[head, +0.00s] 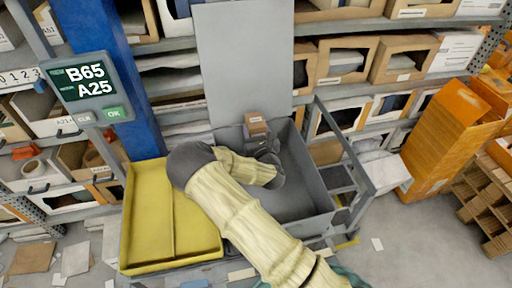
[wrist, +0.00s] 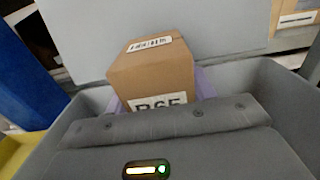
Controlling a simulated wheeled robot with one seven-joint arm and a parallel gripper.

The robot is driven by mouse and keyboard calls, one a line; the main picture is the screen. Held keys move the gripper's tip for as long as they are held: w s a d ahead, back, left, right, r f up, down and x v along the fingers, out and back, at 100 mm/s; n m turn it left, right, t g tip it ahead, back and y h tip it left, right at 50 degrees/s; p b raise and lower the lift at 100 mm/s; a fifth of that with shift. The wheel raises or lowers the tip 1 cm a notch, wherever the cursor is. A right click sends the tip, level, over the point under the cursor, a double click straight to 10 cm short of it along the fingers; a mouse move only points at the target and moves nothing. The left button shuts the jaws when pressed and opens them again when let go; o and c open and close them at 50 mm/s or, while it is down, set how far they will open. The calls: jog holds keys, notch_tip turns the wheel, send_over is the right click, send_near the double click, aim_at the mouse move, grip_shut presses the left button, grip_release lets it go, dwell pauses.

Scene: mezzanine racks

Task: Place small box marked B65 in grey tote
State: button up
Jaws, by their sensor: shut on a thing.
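The small cardboard box (wrist: 150,78) shows up close in the wrist view, its front label reading B65 with the lower part hidden behind my gripper. Lilac finger pads show at its sides. In the head view the box (head: 256,126) is at the back of the grey tote (head: 318,180), near its back wall. My gripper (head: 266,142) is shut on the box, over the tote. The tote's walls also show on both sides in the wrist view (wrist: 290,95). Whether the box touches the tote's floor cannot be told.
A yellow tote (head: 145,225) with a divider stands left of the grey tote. A tall grey panel (head: 245,60) rises behind. A screen (head: 84,88) reads B65, A25. Racks with boxes line the back. An orange carton (head: 440,140) stands at right, and papers lie on the floor.

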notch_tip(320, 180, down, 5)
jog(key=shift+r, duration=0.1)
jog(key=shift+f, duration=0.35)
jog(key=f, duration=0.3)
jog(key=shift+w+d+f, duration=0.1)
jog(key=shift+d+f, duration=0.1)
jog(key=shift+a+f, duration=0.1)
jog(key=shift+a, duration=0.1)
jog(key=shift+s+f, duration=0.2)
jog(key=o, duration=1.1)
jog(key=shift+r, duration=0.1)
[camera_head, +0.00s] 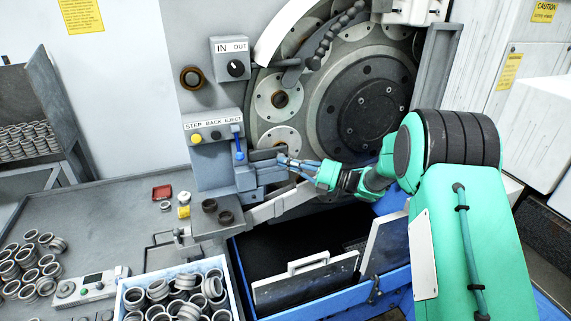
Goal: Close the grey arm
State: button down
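A long grey arm (285,204) slants up to the right from the bench edge, below my gripper, in the head view. Its right end is hidden behind my green arm. My gripper (284,160) reaches in from the right, with its tip at a blue-grey block (262,177) on the machine front. I cannot tell whether it touches the block.
The large grinder wheel (365,108) fills the space behind my gripper. A blue bin with dark, open space (270,250) lies below. A box of metal rings (130,292) and several loose rings (30,262) stand on the left bench.

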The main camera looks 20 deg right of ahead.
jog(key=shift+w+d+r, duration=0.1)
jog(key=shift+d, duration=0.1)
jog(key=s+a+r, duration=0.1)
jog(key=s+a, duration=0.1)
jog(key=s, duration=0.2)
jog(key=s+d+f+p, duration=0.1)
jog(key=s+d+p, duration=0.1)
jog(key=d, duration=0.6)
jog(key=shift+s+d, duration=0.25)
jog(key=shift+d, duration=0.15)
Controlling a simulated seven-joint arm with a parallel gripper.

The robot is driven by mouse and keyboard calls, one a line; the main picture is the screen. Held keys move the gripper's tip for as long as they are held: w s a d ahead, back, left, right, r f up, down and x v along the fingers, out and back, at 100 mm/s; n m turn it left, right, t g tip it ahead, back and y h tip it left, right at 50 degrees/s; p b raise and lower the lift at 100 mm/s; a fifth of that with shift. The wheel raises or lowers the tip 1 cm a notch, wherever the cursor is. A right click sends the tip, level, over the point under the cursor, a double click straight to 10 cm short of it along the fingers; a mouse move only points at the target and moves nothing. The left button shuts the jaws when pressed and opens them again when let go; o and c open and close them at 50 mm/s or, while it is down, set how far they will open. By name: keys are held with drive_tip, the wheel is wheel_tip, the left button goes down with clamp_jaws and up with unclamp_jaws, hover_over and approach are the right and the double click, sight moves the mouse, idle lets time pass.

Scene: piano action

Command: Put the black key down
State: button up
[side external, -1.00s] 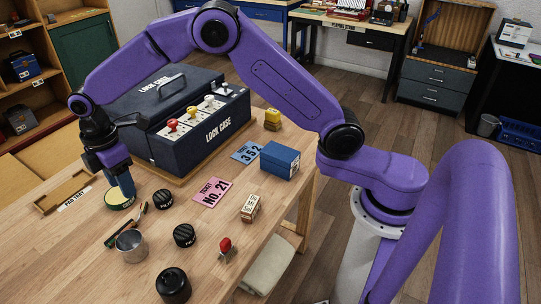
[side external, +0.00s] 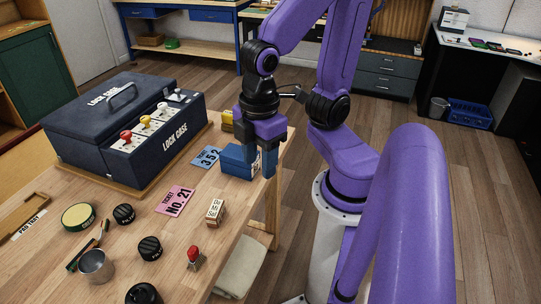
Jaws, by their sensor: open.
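The dark blue lock case (side external: 125,125) stands on the wooden bench at the left. A row of coloured knobs lines its front: a red one (side external: 126,135), a yellow one (side external: 145,120) and a white one (side external: 162,106). My gripper (side external: 258,165) is open, pointing down at the blue box (side external: 237,163) near the bench's right edge, well right of the lock case. Its near finger is in front of the box's right end; I cannot tell whether they touch.
Ticket cards (side external: 175,201), a small stamped block (side external: 215,211), a red-topped stamp (side external: 194,257), black round knobs (side external: 149,248), a round tin (side external: 78,217) and a metal cup (side external: 96,265) spread over the bench. A yellow block (side external: 227,121) sits behind the blue box.

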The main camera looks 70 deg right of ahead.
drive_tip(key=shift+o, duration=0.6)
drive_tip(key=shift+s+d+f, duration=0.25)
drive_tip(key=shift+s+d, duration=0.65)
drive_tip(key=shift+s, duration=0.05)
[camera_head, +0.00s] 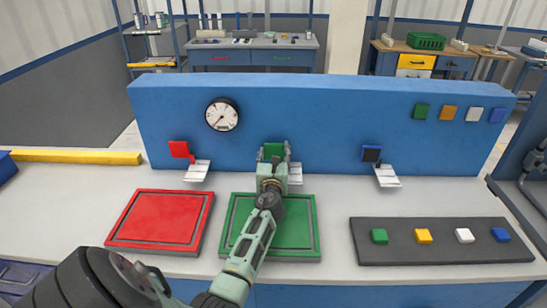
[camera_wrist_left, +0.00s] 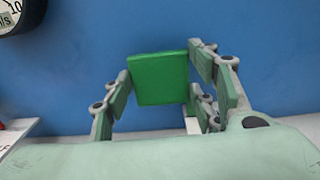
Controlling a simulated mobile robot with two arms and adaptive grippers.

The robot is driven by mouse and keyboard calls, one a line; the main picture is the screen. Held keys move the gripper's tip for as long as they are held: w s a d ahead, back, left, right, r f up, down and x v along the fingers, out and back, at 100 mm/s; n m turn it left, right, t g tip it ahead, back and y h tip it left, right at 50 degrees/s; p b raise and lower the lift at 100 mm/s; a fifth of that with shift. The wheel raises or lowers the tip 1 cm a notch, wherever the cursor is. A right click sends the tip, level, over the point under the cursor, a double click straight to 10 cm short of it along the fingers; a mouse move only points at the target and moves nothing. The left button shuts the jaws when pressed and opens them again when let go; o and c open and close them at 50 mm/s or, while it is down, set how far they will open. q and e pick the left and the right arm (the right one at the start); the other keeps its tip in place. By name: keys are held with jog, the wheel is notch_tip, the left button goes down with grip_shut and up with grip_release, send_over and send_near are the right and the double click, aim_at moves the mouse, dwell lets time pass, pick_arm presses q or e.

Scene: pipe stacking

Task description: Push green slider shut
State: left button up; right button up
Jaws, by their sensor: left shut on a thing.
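The green slider (camera_head: 272,150) is on the front of the blue wall panel, near the middle, above a small metal ledge. In the left wrist view it is a green square block (camera_wrist_left: 160,78) between the fingers. My left gripper (camera_head: 274,157) reaches the panel, and its fingers (camera_wrist_left: 158,84) are shut on the block's two sides. The gripper partly hides the slider and its ledge in the head view, so I cannot tell how far along its track it sits. My right gripper is not in view.
A round gauge (camera_head: 222,115) is at upper left. A red pad (camera_head: 160,219), a green pad (camera_head: 294,232) and a dark tray (camera_head: 450,253) with coloured blocks lie on the table.

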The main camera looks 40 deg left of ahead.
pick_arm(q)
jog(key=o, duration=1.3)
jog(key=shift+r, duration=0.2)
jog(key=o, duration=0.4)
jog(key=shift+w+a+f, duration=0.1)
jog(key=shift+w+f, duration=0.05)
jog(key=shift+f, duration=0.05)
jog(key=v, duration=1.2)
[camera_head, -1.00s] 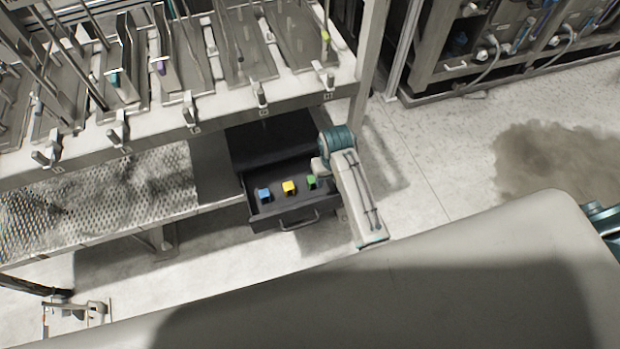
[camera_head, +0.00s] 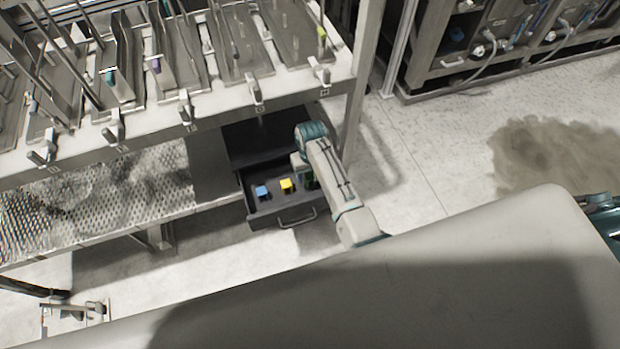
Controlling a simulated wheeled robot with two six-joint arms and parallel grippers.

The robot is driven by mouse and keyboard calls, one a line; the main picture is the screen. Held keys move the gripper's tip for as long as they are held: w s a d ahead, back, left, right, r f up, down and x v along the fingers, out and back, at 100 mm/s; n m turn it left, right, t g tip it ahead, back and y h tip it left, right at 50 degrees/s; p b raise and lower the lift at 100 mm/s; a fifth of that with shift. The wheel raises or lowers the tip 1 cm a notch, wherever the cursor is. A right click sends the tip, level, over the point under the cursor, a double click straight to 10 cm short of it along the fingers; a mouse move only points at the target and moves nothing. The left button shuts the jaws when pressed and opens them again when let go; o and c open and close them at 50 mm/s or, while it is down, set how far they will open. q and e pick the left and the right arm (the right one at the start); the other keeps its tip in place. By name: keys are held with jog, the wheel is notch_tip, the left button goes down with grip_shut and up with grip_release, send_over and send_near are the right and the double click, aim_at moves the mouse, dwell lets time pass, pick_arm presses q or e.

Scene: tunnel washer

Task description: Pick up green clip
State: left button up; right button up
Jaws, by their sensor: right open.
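The green clip (camera_head: 308,179) lies in the open black drawer (camera_head: 251,204), at the right end of a row of clips. It is mostly hidden behind my right arm. My right gripper (camera_head: 299,168) is open and over the drawer, close to the green clip; its fingertips are hard to make out, and I cannot tell whether they touch the clip. My left gripper (camera_head: 75,312) is at the lower left, far from the drawer, and its jaws are too unclear to judge.
A yellow clip (camera_head: 286,184) and a blue clip (camera_head: 262,191) lie left of the green one in the drawer. The drawer handle (camera_head: 297,219) is at its front. A rack table (camera_head: 220,117) with metal trays stands above. A post (camera_head: 360,85) rises right of the drawer.

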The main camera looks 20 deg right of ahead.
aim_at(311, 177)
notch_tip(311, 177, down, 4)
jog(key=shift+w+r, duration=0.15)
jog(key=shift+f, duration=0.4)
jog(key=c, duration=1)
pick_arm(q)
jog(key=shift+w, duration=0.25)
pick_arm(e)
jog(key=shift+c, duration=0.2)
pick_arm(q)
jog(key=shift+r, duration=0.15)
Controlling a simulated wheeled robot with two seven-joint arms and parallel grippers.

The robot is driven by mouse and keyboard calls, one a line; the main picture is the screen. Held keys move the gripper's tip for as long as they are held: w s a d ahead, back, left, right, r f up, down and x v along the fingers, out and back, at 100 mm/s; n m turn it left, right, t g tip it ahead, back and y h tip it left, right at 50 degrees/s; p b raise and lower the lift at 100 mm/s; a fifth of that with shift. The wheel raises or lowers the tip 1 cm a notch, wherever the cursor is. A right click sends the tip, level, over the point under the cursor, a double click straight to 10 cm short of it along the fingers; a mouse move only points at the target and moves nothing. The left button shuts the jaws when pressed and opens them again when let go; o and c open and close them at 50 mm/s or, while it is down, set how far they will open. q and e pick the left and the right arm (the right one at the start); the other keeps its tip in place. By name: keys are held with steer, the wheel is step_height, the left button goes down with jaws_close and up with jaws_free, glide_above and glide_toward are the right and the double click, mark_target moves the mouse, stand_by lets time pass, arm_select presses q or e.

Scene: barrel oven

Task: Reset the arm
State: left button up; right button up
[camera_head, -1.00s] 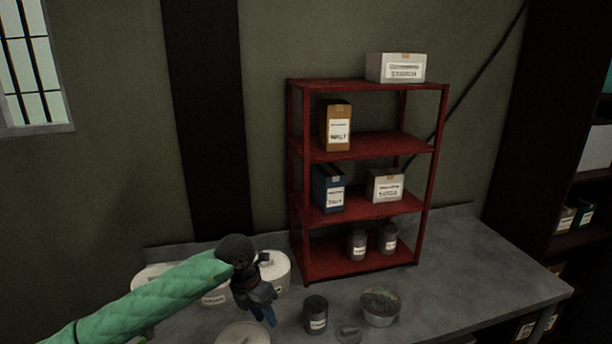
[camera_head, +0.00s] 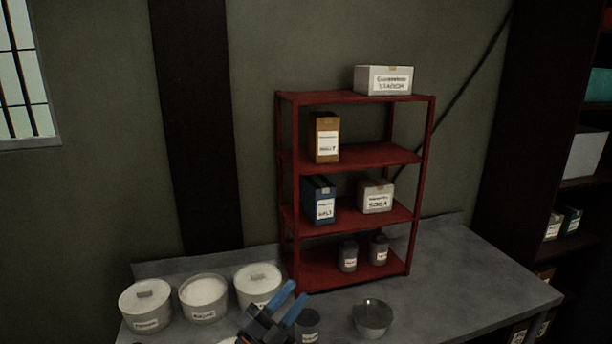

Given problem. Lines containing the string "Task" are to be selected and copied.

Full response.
Task: Place small box marked B65 in grey tote
Task description: Push green slider shut
Task description: Pick up green clip
Task: Reset the arm

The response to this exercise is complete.